● Material provided:

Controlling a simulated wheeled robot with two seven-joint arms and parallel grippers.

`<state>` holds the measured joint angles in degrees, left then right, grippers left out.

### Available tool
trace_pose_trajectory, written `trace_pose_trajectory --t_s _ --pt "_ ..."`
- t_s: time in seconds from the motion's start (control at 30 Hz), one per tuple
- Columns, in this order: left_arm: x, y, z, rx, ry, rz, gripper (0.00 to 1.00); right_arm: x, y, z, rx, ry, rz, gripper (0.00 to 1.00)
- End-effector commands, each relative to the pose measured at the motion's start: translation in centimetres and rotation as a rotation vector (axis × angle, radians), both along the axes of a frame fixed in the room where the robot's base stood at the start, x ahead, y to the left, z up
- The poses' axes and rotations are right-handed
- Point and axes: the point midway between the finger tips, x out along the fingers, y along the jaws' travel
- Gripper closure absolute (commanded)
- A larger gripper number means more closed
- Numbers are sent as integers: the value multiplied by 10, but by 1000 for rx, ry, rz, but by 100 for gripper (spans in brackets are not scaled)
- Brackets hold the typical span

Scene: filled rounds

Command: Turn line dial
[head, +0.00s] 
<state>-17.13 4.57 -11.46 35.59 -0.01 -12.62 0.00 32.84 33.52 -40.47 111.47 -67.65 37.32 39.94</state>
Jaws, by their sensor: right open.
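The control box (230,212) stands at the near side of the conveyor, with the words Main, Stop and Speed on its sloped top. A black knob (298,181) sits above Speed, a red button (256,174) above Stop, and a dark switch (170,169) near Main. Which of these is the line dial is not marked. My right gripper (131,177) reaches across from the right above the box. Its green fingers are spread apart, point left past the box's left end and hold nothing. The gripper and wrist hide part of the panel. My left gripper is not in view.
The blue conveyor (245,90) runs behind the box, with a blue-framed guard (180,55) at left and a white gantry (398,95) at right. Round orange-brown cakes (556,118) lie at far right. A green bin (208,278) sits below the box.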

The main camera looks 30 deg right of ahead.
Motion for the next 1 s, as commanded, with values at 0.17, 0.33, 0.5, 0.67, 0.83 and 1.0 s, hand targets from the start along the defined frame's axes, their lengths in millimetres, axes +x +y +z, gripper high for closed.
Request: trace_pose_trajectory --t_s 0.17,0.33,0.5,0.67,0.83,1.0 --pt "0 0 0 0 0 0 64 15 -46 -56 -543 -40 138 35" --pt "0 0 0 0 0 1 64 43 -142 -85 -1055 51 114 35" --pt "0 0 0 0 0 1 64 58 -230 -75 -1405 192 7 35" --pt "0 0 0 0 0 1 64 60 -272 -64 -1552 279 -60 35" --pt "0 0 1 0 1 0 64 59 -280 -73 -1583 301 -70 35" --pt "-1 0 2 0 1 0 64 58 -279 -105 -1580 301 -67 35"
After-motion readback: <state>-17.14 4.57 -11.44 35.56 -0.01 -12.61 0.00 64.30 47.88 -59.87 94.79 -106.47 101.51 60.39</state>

● Problem: Copy out every line of the material above that mentions the word "joint".

● Task answer:
Controlling a simulated wheeled robot with two seven-joint arms and parallel grippers.
`<state>` holds the measured joint angles in degrees, left then right, grippers left out.

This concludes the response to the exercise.